Pick out each line containing the string "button" and copy it.
==============================
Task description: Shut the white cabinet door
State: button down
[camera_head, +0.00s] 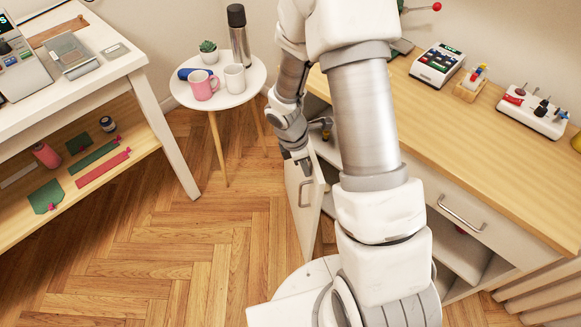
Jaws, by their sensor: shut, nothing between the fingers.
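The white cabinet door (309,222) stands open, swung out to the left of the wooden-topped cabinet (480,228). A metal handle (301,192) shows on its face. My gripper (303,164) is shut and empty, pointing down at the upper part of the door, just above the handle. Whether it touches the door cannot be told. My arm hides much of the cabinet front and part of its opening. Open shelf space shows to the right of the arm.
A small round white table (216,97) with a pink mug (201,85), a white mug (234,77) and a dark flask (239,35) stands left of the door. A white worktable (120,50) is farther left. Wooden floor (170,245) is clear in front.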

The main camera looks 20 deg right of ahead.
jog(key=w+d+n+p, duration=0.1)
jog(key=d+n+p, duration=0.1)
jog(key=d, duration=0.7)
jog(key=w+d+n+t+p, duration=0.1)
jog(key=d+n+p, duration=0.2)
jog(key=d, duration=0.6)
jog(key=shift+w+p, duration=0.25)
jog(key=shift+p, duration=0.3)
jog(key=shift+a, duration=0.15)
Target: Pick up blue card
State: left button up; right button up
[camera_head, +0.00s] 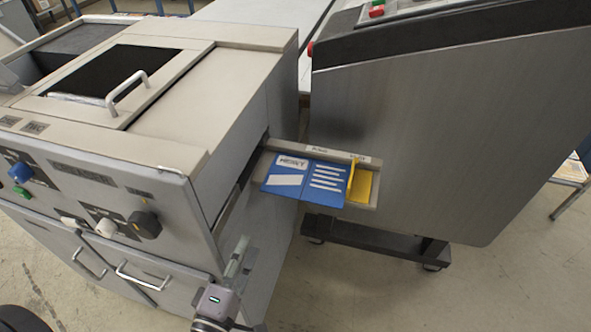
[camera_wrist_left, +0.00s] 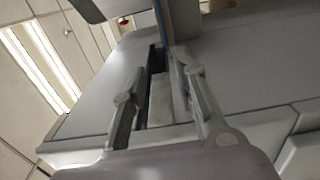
==============================
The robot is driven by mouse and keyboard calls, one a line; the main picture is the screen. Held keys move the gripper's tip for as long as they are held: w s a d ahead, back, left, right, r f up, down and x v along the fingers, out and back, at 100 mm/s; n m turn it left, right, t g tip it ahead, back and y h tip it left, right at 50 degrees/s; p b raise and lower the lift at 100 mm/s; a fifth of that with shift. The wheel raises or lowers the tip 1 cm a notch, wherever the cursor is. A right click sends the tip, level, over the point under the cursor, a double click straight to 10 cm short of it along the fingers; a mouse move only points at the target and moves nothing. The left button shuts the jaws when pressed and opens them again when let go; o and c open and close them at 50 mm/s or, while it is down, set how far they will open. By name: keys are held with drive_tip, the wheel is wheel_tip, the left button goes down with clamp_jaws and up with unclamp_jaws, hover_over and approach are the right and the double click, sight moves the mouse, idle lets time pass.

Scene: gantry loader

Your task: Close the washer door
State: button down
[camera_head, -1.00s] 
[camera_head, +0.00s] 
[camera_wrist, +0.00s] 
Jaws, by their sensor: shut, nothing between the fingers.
==============================
# [Result]
State: button down
State: left button up; right button up
The robot is driven by mouse and keyboard calls, one a line; the main picture is the screen. Held keys move the gripper's tip for as long as they are held: w s a d ahead, back, left, right, r f up, down and x v along the fingers, out and back, at 100 mm/s; n m turn it left, right, t g tip it ahead, back and y h tip it left, right at 50 degrees/s; p b raise and lower the lift at 100 mm/s; a fifth of that with shift. The wheel raises or lowers the tip 1 cm a notch, wherever the cursor is. A right click sends the tip, level, over the point under the cursor, a double click straight to 10 cm short of it along the fingers; a mouse move only points at the target and moves nothing. The left button shuts the jaws when pressed and opens them again when let go; o and c open and close them at 50 mm/s or, while it is down, set how far they will open. By name: keys are held with drive_tip, the wheel is wheel_tip, the left button goes down with clamp_jaws and up with unclamp_jaws, hover_over and approach are the right and the double click, sight moves the mouse, idle lets time pass.
State: button down

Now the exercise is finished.